Online customer communities solve many tangible business problems. They can increase case deflection, lower support costs, enable distance collaboration, and connect global audiences. Customer communities also empower their members by making them feel seen and heard.
Empowerment might not be on your radar as a community use case, but connecting with your audience can pay big dividends. When your members know you care the online relationship shifts from a transaction to an interaction. A whopping 62% of customer communities report that their members feel seen and heard through online community initiatives. How can you make sure the communication in your communities is a two-way street?
Here are five ways we’ve found to put your members first – making them feel valued and contributing to long-term engagement and member satisfaction.
1 – Integrate members into your strategy
For a lot of you this is going to be a big, “yeah, obviously” but online community members often take a back seat to corporate initiatives when it comes to strategy. Create formal member input channels for member feedback, like ideation programs, suggestion boxes, and event old-fashioned contact us forms. Also critical?

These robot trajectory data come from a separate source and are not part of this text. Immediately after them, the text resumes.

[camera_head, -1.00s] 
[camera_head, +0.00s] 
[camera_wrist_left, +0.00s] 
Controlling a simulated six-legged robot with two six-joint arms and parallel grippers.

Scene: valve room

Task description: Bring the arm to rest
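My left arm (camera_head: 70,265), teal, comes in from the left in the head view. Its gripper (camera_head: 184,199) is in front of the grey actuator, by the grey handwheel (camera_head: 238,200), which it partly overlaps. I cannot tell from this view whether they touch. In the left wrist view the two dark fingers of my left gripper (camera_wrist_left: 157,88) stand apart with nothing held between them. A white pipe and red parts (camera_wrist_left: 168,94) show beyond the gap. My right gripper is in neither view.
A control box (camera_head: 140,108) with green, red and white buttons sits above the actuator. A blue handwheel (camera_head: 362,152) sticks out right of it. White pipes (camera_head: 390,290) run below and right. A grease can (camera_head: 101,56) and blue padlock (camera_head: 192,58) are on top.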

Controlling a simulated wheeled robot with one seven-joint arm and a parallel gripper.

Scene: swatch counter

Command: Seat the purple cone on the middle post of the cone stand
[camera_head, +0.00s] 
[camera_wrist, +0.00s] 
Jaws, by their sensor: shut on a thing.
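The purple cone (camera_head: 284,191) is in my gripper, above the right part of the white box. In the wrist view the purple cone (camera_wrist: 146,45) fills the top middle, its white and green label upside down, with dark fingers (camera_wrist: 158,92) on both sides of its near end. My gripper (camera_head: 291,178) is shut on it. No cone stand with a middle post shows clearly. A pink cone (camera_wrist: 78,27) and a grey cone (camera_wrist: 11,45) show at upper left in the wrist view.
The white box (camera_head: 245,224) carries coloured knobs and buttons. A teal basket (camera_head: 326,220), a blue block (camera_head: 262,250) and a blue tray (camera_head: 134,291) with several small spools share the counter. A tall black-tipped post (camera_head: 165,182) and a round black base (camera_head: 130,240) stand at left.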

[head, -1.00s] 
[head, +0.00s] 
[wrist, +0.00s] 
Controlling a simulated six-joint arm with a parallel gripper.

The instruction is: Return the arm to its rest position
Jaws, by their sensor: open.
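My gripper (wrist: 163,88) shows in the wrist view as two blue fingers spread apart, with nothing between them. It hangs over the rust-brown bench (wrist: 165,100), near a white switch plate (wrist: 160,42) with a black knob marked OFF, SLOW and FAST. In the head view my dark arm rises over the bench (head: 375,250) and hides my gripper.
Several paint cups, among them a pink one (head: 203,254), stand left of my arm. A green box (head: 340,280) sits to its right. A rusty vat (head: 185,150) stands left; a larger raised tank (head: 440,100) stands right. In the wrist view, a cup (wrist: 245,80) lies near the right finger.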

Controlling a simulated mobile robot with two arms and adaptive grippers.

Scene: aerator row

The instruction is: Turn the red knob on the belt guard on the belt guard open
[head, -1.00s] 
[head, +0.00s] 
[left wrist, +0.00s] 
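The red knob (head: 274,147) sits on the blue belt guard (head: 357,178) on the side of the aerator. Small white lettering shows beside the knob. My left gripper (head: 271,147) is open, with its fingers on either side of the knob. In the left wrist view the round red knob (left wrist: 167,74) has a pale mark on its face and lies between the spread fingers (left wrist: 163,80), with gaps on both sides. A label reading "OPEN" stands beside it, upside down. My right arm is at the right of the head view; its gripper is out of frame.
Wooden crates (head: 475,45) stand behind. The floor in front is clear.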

Make them easy to use. You want the barrier to contributing to be very low. You can set up a regular cadence of surveys for members, either tied to your editorial calendar (ie. surveys happen in June and December every year) or tied to member milestones like anniversaries or engagement markers.
The most important step here isn’t collecting the data, it’s truly integrating member input into your strategic conversations. Regularly review ideas and bring member feedback to relevant conversations. Don’t forget to acknowledge member contributions to help members understand where and how you are using their feedback.

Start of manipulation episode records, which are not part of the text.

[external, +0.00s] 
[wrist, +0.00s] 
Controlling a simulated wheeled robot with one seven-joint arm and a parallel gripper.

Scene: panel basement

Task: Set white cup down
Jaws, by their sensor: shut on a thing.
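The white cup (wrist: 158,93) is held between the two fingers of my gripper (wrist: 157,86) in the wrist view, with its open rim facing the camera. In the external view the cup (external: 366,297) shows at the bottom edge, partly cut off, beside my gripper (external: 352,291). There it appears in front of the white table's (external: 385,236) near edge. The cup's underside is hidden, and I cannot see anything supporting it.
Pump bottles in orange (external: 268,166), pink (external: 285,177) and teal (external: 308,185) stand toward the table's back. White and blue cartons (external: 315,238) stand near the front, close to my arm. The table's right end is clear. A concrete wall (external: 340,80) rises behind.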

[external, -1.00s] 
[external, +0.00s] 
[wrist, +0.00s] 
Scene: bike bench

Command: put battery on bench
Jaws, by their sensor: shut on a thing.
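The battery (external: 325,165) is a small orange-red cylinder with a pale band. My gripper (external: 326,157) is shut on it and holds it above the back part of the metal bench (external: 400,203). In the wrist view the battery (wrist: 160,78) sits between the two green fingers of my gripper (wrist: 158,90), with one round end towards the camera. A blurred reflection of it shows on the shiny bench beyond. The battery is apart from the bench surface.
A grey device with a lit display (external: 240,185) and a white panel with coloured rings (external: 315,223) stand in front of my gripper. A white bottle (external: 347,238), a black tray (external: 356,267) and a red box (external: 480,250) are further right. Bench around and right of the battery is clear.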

2 – Give members visibility
The first rule of member feedback is: give credit! Always mention the member who originated an idea/attach their name to the feature, both internally and externally. This both provides positive reinforcement for the behaviors you want to see in your community and encourages others to share their feedback and ideas. You can also give shoutouts in the community and internally at your organization for those that might not have ideas or feedback that is used but are taking their time to contribute.
You can also create a formal recognition program (often called superusers, advocates, etc.) to tie member contributions back into the strategy of the community. This can be gamification, badges, branded swag, or awards, and doesn’t need to be physical gifts. Banners/labels on a profile or special mentions during calls or events are great rewards that don’t tax your budget. You can learn more ideas for superuser programs here.

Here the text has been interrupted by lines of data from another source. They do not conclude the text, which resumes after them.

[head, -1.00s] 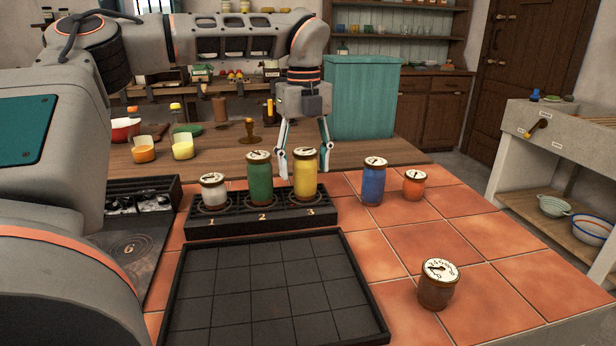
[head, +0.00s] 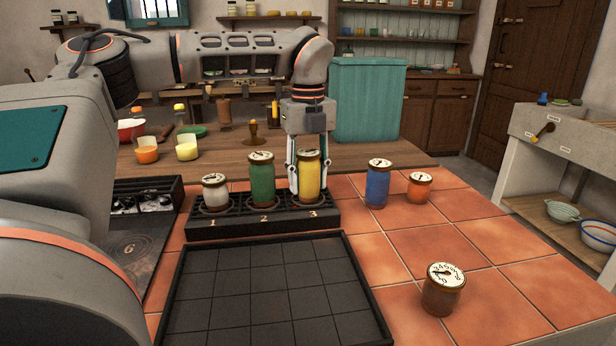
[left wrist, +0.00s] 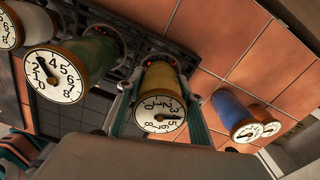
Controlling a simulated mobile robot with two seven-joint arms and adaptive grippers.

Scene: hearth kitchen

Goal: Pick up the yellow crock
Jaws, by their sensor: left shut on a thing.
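The yellow crock (head: 310,179) has a white dial lid and stands upright at the spot marked 3 on the black rack (head: 262,222). My left gripper (head: 309,188) comes down from above and is shut on the yellow crock, one finger on each side. In the left wrist view the yellow crock (left wrist: 163,90) sits between the two fingers, its dial lid facing the camera. Its base looks still in the rack. My right gripper is in neither view.
A green crock (head: 262,182) and a white crock (head: 215,192) stand to the left in the rack. A blue crock (head: 377,186), an orange crock (head: 419,187) and a brown crock (head: 442,292) stand on the tiles. An empty black tray (head: 275,300) lies in front.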

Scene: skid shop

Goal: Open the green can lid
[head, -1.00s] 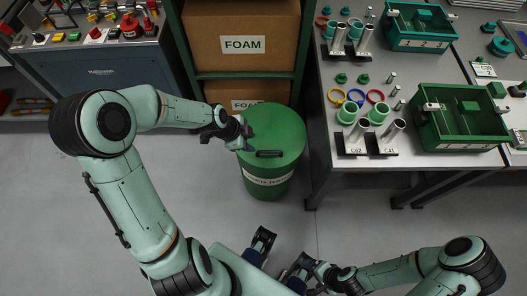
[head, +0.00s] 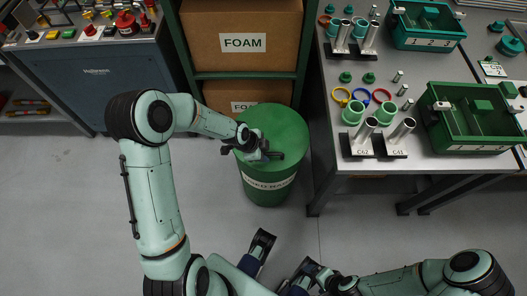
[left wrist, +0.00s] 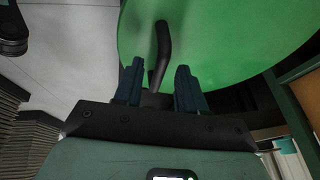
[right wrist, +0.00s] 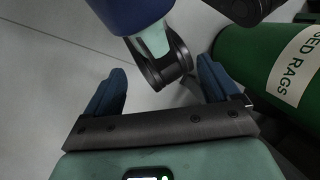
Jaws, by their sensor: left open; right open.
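The green can (head: 268,185) stands on the floor with its green lid (head: 285,122) closed on top. A black bar handle (head: 274,156) lies at the lid's front edge; it also shows in the left wrist view (left wrist: 161,45). My left gripper (head: 262,150) is over the lid, by the handle. In the left wrist view its two blue fingers (left wrist: 160,80) are open, with the handle between them; I cannot tell whether they touch it. My right gripper (right wrist: 158,85) is open and empty, low beside the can, whose label shows at the right of the right wrist view.
A shelf with boxes marked FOAM (head: 243,42) stands right behind the can. A workbench (head: 350,185) with green bins (head: 470,118) and steel tubes is close on the right. Another bench (head: 90,80) stands at the left. The floor in front is clear.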

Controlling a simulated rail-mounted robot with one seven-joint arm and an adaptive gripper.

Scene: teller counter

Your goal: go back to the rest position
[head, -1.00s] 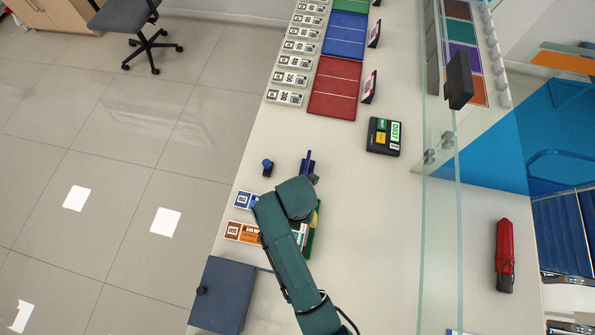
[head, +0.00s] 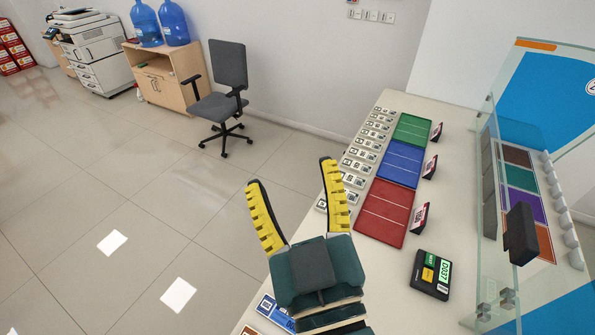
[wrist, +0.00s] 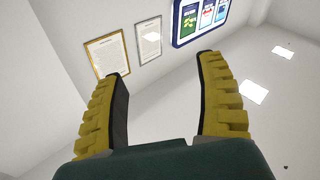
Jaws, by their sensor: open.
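My gripper (head: 298,203) is raised above the near left part of the counter in the head view, its two yellow ridged fingers pointing up and away. The fingers are wide apart with nothing between them. In the wrist view the gripper (wrist: 162,95) is also open and empty, facing a white wall with framed notices (wrist: 107,54) and a blue poster panel (wrist: 200,18).
The counter (head: 395,275) holds red (head: 385,212), blue (head: 400,163) and green (head: 412,129) mats, a row of labelled blocks (head: 355,165) and a dark keypad device (head: 430,275). A glass screen stands right. An office chair (head: 218,95) stands on open floor beyond.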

3 – Recognize your members
Regularly spotlighting members and their work is a low-lift way to increase individual visibility in your community. Member recognition and spotlight programs do double duty as an engagement tactic, as they recognize the work of members and provide a way for members to get to know each other.
Sharing member contributions publicly may not always be an option for you, depending on your community type and organization’s standards. However, if you have a community Twitter, Facebook group, or LinkedIn you can cross-post content there. Sharing about community members publicly gives some visibility to what they’re doing behind the scenes.
Make sure you’re proactively connecting with members with regularly scheduled check-ins. Don’t wait for them to come to you! Pay attention to what members are talking about, asking for, and challenged by. You can then create content and design programming that applies to these situations, even if they didn’t ask for it explicitly.
You can say you’re listening, but unless members see the result of that, are you really? Be sure to act on what you see, hear, and are asked about. Be flexible and willing to act (often easier said than done!) but your willingness to implement ideas and enact changes turns your listening into tangible action.
5 – Be transparent
Regularly share your strategy and roadmap and then listen to your customer community’s input. If online community members do have a say in your strategy/roadmap, make sure you touch base with them regularly to keep them involved. Don’t make them feel like an afterthought. If they have taken the time to influence your work, understanding how their contributions are being implemented is gratifying. If members aren’t directly involved in your strategy/roadmap, you can still update them on progress and plans to help them feel more connected to the community program.
When possible, share the reason why decisions were made. This leads to telling them why you make the decisions you do which can help them understand why your community operates as it does. Be straightforward and explain whether and why something works or fails. This transparency leads to trust, and if members trust you, you have truly built a community.